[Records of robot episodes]
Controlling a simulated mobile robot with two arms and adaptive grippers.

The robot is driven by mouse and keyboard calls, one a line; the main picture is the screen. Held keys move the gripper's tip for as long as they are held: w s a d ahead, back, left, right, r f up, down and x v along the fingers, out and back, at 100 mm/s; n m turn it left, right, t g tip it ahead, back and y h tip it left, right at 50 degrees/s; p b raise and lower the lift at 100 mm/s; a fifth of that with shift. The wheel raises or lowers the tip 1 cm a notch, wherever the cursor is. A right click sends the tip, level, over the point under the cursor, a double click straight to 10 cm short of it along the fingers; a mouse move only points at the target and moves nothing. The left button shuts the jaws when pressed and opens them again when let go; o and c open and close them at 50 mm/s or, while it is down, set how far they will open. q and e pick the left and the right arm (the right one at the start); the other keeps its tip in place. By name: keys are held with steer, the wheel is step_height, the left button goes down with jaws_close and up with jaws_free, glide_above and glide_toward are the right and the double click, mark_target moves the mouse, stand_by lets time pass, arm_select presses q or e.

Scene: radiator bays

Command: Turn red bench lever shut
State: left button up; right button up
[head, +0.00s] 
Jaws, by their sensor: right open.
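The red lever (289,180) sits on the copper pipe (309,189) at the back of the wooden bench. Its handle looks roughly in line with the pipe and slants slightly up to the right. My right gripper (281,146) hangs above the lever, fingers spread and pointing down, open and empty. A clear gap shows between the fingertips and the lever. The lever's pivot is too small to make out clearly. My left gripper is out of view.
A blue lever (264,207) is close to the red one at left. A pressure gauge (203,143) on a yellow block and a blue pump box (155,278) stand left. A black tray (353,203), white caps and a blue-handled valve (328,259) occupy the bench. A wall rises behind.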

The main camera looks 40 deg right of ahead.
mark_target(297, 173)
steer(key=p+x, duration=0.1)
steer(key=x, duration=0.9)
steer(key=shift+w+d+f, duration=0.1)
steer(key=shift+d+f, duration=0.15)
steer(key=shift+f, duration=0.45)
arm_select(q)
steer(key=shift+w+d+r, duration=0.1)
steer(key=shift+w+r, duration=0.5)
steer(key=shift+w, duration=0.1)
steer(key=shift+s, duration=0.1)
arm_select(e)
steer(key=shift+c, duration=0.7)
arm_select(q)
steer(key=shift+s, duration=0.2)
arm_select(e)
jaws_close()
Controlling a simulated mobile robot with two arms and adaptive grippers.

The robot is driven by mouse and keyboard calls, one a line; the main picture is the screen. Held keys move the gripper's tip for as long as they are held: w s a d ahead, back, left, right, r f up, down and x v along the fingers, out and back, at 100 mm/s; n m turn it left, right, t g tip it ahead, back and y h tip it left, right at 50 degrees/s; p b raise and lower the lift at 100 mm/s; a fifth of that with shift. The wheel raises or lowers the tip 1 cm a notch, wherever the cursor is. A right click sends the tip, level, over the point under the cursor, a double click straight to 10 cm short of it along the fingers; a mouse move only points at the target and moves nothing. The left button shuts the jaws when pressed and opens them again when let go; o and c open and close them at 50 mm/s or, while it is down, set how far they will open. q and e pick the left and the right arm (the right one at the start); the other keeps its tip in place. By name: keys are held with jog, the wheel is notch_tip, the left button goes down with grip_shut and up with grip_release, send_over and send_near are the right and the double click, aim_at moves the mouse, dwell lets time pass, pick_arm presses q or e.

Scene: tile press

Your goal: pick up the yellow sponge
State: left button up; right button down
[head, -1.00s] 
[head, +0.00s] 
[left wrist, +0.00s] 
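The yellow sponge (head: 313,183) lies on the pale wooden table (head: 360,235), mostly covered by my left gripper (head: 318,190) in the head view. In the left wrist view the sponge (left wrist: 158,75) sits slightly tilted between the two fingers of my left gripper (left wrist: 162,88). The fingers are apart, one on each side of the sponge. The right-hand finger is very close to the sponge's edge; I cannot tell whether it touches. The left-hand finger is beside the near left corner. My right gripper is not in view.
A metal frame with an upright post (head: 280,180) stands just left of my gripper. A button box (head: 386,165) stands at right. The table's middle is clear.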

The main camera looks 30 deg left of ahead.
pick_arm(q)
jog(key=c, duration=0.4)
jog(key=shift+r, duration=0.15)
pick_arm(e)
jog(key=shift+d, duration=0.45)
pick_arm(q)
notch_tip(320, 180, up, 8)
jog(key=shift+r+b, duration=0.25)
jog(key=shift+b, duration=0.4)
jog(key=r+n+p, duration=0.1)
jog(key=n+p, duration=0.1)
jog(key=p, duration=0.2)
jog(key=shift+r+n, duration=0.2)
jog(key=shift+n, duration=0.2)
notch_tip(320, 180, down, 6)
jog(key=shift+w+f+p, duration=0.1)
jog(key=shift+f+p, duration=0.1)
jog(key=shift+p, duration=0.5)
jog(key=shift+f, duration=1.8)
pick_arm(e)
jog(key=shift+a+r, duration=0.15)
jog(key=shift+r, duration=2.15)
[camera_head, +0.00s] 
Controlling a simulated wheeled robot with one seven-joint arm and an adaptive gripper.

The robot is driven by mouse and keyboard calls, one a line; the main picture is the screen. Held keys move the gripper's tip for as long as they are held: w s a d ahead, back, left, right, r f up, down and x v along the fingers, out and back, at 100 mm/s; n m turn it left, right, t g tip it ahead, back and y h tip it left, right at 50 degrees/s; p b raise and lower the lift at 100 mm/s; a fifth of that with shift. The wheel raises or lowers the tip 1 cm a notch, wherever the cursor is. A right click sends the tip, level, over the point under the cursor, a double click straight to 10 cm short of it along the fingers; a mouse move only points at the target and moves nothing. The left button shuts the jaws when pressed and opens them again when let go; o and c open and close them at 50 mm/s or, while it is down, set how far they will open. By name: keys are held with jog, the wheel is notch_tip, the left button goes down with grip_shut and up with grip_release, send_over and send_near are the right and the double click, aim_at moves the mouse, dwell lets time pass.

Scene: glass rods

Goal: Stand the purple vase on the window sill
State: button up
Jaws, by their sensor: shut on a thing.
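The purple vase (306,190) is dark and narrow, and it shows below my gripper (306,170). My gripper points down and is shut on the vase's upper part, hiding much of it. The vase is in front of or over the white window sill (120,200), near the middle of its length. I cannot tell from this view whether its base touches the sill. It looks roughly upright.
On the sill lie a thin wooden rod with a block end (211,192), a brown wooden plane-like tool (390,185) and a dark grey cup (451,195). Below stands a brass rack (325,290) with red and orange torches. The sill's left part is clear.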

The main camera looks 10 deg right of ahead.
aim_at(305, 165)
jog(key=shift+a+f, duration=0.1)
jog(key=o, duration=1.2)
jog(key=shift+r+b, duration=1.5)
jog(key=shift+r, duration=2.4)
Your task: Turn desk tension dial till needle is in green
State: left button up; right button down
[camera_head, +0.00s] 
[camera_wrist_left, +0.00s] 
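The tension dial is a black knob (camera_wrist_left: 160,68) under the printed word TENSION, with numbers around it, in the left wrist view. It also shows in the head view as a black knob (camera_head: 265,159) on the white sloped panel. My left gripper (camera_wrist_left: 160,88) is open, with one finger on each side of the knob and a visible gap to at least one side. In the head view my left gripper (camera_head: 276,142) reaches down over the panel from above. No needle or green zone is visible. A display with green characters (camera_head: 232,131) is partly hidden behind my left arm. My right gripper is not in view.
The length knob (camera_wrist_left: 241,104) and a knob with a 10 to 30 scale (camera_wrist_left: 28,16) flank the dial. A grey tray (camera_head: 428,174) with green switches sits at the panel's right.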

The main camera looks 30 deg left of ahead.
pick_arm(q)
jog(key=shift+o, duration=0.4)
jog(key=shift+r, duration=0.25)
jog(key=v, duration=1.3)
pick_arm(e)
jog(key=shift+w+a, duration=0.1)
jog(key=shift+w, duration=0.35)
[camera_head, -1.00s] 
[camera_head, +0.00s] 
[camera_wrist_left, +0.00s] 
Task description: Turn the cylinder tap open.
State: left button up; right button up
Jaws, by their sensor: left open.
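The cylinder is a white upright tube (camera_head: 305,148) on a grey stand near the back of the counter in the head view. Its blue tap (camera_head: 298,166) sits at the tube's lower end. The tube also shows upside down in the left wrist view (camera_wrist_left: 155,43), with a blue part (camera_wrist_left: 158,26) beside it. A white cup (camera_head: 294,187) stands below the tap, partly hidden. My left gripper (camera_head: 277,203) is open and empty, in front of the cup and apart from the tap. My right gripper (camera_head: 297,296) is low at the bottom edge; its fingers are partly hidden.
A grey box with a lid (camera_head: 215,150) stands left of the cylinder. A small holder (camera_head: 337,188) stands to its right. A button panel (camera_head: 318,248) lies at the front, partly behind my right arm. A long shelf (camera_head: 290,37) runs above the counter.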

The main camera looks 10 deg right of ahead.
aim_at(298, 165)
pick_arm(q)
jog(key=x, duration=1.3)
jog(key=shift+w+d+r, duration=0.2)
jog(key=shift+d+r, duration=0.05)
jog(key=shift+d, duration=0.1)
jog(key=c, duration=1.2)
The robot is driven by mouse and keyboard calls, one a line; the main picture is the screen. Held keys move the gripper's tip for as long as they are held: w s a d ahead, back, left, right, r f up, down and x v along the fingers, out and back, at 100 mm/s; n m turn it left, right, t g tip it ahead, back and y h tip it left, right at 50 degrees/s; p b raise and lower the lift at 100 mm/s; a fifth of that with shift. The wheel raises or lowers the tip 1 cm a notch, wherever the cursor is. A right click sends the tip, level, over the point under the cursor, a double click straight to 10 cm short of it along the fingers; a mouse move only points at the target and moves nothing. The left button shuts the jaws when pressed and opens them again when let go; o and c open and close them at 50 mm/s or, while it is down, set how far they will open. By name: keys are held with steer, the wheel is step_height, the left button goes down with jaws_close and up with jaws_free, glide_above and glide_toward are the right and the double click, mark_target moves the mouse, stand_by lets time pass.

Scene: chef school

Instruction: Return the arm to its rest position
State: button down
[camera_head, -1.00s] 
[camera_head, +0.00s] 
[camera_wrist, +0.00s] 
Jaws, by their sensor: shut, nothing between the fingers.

Task instructions: Tally up the lines holding the string "Scene" in this listing, and report the total alone.

Result for this exercise: 4